Politik

Ungarn startet Programm gegen Bevölkerungs-Rückgang

Ungarns Premier Orban hat eine Reihe von Maßnahmen gegen die niedrigen Geburtenraten im Land angekündigt. So werden Mütter von vier Kindern auf Lebenszeit von der Einkommensteuer befreit.
13.02.2019 17:26
Lesezeit: 2 min

In Ungarn werden Frauen, die vier oder mehr Kinder haben, auf Lebenszeit von der Einkommensteuer befreit, verkündete Premier Viktor Orban am Sonntag in seiner jährlichen Rede zur Lage der Nation. Das Land will so dem andauernden Bevölkerungsrückgang entgegenwirken.

"In Europa werden immer weniger Kinder geboren", zitiert ihn die Financial Times. „Für den Westen ist die Einwanderung die Antwort. Für jedes fehlende Kind sollte eins hereinkommen und dann werden die Zahlen in Ordnung sein. Aber wir brauchen keine Zahlen. Wir brauchen ungarische Kinder.“

Neben Steuervorteilen nannte Orban weitere Maßnahmen, darunter Investitionen in die Gesundheitsfürsorge im Wert von 700 Milliarden Forint (2,2 Milliarden Euro), günstige Kredite für Neuverheiratete, die teilweise oder vollständig abgeschrieben werden können, wenn das Paar zwei oder drei Kinder bekommt.

So erhalten Frauen unter 40, die zum ersten Mal heiraten, den Anspruch auf ein Darlehen in Höhe von 10 Millionen Forint (31.000 Euro).

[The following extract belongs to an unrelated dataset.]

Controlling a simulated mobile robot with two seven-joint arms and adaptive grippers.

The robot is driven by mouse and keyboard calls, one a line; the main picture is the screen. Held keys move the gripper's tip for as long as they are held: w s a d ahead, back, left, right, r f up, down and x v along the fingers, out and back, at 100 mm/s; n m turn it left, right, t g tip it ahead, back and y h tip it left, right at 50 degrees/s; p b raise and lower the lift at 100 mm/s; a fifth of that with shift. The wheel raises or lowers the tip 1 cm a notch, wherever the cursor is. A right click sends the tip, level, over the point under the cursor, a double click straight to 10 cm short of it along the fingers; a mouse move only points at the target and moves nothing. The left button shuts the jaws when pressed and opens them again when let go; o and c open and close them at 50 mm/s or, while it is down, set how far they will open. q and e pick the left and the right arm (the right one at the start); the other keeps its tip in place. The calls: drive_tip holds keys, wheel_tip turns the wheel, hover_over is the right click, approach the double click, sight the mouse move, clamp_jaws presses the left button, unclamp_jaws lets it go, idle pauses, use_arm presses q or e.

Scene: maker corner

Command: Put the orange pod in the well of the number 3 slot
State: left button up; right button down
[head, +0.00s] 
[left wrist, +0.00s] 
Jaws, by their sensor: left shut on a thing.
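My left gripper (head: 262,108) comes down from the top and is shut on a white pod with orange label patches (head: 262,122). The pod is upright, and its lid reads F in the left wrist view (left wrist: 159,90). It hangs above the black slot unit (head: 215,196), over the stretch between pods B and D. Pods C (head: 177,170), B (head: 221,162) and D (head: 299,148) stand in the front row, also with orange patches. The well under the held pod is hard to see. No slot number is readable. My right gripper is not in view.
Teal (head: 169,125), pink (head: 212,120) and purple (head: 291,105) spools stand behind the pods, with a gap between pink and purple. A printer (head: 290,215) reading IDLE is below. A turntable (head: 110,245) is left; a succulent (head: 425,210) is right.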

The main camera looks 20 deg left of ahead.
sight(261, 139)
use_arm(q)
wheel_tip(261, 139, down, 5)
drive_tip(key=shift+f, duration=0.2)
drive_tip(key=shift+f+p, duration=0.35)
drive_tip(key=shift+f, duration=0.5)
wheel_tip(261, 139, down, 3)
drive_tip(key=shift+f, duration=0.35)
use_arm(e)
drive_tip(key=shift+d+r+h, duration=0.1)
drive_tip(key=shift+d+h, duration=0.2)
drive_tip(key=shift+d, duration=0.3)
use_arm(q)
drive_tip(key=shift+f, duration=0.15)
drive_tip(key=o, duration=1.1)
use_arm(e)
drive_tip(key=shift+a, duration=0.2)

Ein Drittel der Schulden wird erlassen, wenn ein zweites Kind geboren wird und der gesamte Kredit nach dem dritten Kind, sagte Orban, der selbst fünf Kinder hat.

Zudem verspricht Ungarns Regierung jungen Familien Geld für den Kauf eines Familienautos, mehr Kapazitäten bei den Kinderbetreuungseinrichtungen, Zuschüsse zu Hypotheken, die an die Geburt von Kindern gebunden sind, und eine Art Elternzeit für die Großeltern.

Zwar ging Orban in seiner Rede nicht näher auf die Kosten der angekündigten Maßnahmen ein. Doch laut einem Bericht von Reuters sagte Orbans Bürochef Gergely Gulyas am Freitag, dass neue Ausgaben aus allgemeinen Reserven oder aus Überschüssen im Haushalt 2019 finanziert würden.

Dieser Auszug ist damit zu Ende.